To do
Reproduce all of the data exactly.
* begin *
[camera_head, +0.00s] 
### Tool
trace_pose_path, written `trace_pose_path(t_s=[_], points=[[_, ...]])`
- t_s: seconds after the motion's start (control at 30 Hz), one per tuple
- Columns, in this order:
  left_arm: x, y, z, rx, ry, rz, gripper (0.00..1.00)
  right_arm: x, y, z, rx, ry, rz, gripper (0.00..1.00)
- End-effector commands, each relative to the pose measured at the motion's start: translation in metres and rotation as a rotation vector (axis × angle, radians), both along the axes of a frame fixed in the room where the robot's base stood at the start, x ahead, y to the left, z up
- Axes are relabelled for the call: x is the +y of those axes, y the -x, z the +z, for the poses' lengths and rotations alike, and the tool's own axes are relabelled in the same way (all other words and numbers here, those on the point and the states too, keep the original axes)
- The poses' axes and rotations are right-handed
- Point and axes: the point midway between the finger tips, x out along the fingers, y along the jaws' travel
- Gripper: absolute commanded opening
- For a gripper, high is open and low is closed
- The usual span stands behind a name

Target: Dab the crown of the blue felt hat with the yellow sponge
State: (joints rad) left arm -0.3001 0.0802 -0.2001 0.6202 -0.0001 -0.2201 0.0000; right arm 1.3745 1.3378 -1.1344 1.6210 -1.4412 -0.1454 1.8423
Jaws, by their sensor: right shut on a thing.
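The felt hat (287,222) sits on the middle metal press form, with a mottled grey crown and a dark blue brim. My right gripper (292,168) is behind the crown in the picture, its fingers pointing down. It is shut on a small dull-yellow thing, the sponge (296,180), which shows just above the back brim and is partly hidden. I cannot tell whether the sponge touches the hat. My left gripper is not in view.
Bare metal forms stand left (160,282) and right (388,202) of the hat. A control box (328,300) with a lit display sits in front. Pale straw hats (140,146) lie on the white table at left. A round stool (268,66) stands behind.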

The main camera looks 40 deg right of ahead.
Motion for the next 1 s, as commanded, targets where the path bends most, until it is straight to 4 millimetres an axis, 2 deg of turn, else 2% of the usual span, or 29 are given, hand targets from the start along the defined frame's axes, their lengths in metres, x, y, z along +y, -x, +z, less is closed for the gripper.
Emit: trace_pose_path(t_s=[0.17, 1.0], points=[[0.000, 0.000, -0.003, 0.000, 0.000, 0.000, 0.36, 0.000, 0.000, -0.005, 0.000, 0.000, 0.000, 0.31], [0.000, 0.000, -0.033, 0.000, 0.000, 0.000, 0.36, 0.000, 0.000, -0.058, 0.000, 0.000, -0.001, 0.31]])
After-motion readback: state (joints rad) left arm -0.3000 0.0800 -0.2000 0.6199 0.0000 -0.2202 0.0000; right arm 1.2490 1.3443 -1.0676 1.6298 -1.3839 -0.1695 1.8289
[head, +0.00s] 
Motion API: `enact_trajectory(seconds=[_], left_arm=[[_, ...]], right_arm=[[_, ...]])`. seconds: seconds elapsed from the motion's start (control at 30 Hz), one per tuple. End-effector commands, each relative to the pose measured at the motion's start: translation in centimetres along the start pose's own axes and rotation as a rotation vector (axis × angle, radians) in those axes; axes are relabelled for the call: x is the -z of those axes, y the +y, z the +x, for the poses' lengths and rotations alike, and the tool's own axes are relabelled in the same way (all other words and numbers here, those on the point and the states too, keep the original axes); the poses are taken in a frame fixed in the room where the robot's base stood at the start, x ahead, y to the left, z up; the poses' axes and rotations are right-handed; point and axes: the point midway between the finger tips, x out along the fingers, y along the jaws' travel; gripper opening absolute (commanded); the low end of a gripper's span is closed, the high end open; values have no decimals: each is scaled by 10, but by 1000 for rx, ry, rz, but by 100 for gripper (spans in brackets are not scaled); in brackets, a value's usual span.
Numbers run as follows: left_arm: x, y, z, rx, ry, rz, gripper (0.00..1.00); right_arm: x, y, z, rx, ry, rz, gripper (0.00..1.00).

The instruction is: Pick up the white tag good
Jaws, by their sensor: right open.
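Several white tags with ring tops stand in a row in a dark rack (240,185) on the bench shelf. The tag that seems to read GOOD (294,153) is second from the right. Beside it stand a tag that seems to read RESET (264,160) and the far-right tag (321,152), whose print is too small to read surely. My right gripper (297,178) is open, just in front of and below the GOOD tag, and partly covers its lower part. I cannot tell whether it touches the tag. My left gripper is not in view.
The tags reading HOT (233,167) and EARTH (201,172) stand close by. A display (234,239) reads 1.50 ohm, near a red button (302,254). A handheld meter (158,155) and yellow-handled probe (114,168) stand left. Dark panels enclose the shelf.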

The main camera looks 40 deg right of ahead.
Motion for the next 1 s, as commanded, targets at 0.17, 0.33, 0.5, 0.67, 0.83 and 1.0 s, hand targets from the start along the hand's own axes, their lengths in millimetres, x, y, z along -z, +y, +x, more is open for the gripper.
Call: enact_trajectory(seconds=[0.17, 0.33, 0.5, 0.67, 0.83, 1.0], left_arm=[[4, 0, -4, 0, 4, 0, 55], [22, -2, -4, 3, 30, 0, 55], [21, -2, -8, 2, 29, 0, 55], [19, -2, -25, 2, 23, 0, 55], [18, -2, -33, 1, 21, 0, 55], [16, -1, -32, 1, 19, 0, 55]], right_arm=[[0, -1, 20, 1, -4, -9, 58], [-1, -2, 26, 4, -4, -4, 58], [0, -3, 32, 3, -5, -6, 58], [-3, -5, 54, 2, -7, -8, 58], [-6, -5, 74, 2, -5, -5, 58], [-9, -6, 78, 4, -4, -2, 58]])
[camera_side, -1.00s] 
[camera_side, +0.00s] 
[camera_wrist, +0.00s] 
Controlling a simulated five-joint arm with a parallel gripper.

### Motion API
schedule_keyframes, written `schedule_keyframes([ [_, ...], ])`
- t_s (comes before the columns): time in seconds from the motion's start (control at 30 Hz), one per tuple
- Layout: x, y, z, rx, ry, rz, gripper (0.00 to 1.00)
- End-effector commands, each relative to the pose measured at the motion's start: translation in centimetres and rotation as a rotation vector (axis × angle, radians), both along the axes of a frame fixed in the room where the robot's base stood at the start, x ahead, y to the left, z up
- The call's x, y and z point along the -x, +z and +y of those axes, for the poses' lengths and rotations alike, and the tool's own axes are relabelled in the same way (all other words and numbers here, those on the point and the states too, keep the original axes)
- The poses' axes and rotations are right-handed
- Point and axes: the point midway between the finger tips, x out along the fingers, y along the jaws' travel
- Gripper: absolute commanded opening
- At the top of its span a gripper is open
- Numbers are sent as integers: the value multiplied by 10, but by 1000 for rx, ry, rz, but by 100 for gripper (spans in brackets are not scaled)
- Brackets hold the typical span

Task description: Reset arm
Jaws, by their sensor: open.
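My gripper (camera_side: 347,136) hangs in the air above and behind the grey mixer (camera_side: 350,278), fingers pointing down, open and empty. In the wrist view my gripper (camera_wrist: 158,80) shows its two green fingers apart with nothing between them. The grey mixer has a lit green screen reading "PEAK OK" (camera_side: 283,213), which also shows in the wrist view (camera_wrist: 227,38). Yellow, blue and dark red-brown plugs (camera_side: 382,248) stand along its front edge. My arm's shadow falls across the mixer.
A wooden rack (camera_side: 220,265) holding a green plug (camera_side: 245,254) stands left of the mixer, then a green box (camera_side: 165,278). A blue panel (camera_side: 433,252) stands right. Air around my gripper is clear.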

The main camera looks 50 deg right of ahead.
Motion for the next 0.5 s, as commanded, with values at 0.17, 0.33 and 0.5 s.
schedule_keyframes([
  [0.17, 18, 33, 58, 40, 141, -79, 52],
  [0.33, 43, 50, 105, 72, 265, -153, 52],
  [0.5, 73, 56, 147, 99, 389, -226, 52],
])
* end *
Response for this exercise
[camera_head, +0.00s] 
### Tool
trace_pose_path, written `trace_pose_path(t_s=[_], points=[[_, ...]])`
- t_s: seconds after the motion's start (control at 30 Hz), one per tuple
- Columns, in this order:
  left_arm: x, y, z, rx, ry, rz, gripper (0.00..1.00)
  right_arm: x, y, z, rx, ry, rz, gripper (0.00..1.00)
- End-effector commands, each relative to the pose measured at the motion's start: translation in metres and rotation as a rotation vector (axis × angle, radians), both along the axes of a frame fixed in the room where the robot's base stood at the start, x ahead, y to the left, z up
- Axes are relabelled for the call: x is the +y of those axes, y the -x, z the +z, for the poses' lengths and rotations alike, and the tool's own axes are relabelled in the same way (all other words and numbers here, those on the point and the states too, keep the original axes)
- The poses' axes and rotations are right-handed
- Point and axes: the point midway between the finger tips, x out along the fingers, y along the jaws' travel
- Gripper: absolute commanded opening
- For a gripper, high is open and low is closed
- The usual span stands behind a name

Target: Dab the crown of the blue felt hat with the yellow sponge
State: (joints rad) left arm -0.3001 0.0802 -0.2001 0.6202 -0.0001 -0.2201 0.0000; right arm 1.3745 1.3378 -1.1344 1.6210 -1.4412 -0.1454 1.8423
Jaws, by their sensor: right shut on a thing.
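The felt hat (287,222) sits on the middle metal press form, with a mottled grey crown and a dark blue brim. My right gripper (292,168) is behind the crown in the picture, its fingers pointing down. It is shut on a small dull-yellow thing, the sponge (296,180), which shows just above the back brim and is partly hidden. I cannot tell whether the sponge touches the hat. My left gripper is not in view.
Bare metal forms stand left (160,282) and right (388,202) of the hat. A control box (328,300) with a lit display sits in front. Pale straw hats (140,146) lie on the white table at left. A round stool (268,66) stands behind.

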The main camera looks 40 deg right of ahead.
Motion for the next 1 s, as commanded, targets where the path bends most, until it is straight to 4 millimetres an axis, 2 deg of turn, else 2% of the usual span, or 29 are given, hand targets from the start along the defined frame's axes, their lengths in metres, x, y, z along +y, -x, +z, less is closed for the gripper.
Emit: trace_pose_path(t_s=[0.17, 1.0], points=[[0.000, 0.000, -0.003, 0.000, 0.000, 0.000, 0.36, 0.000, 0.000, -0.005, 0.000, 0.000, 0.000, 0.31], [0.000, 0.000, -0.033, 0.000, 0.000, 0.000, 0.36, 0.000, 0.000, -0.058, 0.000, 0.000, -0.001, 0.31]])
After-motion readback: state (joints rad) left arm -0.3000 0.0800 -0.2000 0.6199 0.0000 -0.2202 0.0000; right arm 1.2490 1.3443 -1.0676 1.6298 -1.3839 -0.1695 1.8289
[head, +0.00s] 
Motion API: `enact_trajectory(seconds=[_], left_arm=[[_, ...]], right_arm=[[_, ...]])`. seconds: seconds elapsed from the motion's start (control at 30 Hz), one per tuple. End-effector commands, each relative to the pose measured at the motion's start: translation in centimetres along the start pose's own axes and rotation as a rotation vector (axis × angle, radians) in those axes; axes are relabelled for the call: x is the -z of those axes, y the +y, z the +x, for the poses' lengths and rotations alike, and the tool's own axes are relabelled in the same way (all other words and numbers here, those on the point and the states too, keep the original axes); the poses are taken in a frame fixed in the room where the robot's base stood at the start, x ahead, y to the left, z up; the poses' axes and rotations are right-handed; point and axes: the point midway between the finger tips, x out along the fingers, y along the jaws' travel; gripper opening absolute (commanded); the low end of a gripper's span is closed, the high end open; values have no decimals: each is scaled by 10, but by 1000 for rx, ry, rz, but by 100 for gripper (spans in brackets are not scaled); in brackets, a value's usual span.
Numbers run as follows: left_arm: x, y, z, rx, ry, rz, gripper (0.00..1.00); right_arm: x, y, z, rx, ry, rz, gripper (0.00..1.00).

The instruction is: Pick up the white tag good
Jaws, by their sensor: right open.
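Several white tags with ring tops stand in a row in a dark rack (240,185) on the bench shelf. The tag that seems to read GOOD (294,153) is second from the right. Beside it stand a tag that seems to read RESET (264,160) and the far-right tag (321,152), whose print is too small to read surely. My right gripper (297,178) is open, just in front of and below the GOOD tag, and partly covers its lower part. I cannot tell whether it touches the tag. My left gripper is not in view.
The tags reading HOT (233,167) and EARTH (201,172) stand close by. A display (234,239) reads 1.50 ohm, near a red button (302,254). A handheld meter (158,155) and yellow-handled probe (114,168) stand left. Dark panels enclose the shelf.

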The main camera looks 40 deg right of ahead.
Motion for the next 1 s, as commanded, targets at 0.17, 0.33, 0.5, 0.67, 0.83 and 1.0 s, hand targets from the start along the hand's own axes, their lengths in millimetres, x, y, z along -z, +y, +x, more is open for the gripper.
Call: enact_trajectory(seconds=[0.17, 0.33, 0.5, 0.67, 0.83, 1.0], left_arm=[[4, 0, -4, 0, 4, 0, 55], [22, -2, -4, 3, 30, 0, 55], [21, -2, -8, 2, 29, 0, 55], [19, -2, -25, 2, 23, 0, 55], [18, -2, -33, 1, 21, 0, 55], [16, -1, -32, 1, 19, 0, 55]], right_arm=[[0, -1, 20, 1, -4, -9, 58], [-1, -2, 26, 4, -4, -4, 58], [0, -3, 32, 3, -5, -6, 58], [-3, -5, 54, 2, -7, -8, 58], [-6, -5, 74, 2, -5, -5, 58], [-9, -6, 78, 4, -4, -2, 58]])
[camera_side, -1.00s] 
[camera_side, +0.00s] 
[camera_wrist, +0.00s] 
Controlling a simulated five-joint arm with a parallel gripper.

### Motion API
schedule_keyframes, written `schedule_keyframes([ [_, ...], ])`
- t_s (comes before the columns): time in seconds from the motion's start (control at 30 Hz), one per tuple
- Layout: x, y, z, rx, ry, rz, gripper (0.00 to 1.00)
- End-effector commands, each relative to the pose measured at the motion's start: translation in centimetres and rotation as a rotation vector (axis × angle, radians), both along the axes of a frame fixed in the room where the robot's base stood at the start, x ahead, y to the left, z up
- The call's x, y and z point along the -x, +z and +y of those axes, for the poses' lengths and rotations alike, and the tool's own axes are relabelled in the same way (all other words and numbers here, those on the point and the states too, keep the original axes)
- The poses' axes and rotations are right-handed
- Point and axes: the point midway between the finger tips, x out along the fingers, y along the jaws' travel
- Gripper: absolute commanded opening
- At the top of its span a gripper is open
- Numbers are sent as integers: the value multiplied by 10, but by 1000 for rx, ry, rz, but by 100 for gripper (spans in brackets are not scaled)
- Brackets hold the typical span

Task description: Reset arm
Jaws, by their sensor: open.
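My gripper (camera_side: 347,136) hangs in the air above and behind the grey mixer (camera_side: 350,278), fingers pointing down, open and empty. In the wrist view my gripper (camera_wrist: 158,80) shows its two green fingers apart with nothing between them. The grey mixer has a lit green screen reading "PEAK OK" (camera_side: 283,213), which also shows in the wrist view (camera_wrist: 227,38). Yellow, blue and dark red-brown plugs (camera_side: 382,248) stand along its front edge. My arm's shadow falls across the mixer.
A wooden rack (camera_side: 220,265) holding a green plug (camera_side: 245,254) stands left of the mixer, then a green box (camera_side: 165,278). A blue panel (camera_side: 433,252) stands right. Air around my gripper is clear.

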The main camera looks 50 deg right of ahead.
Motion for the next 0.5 s, as commanded, with values at 0.17, 0.33 and 0.5 s.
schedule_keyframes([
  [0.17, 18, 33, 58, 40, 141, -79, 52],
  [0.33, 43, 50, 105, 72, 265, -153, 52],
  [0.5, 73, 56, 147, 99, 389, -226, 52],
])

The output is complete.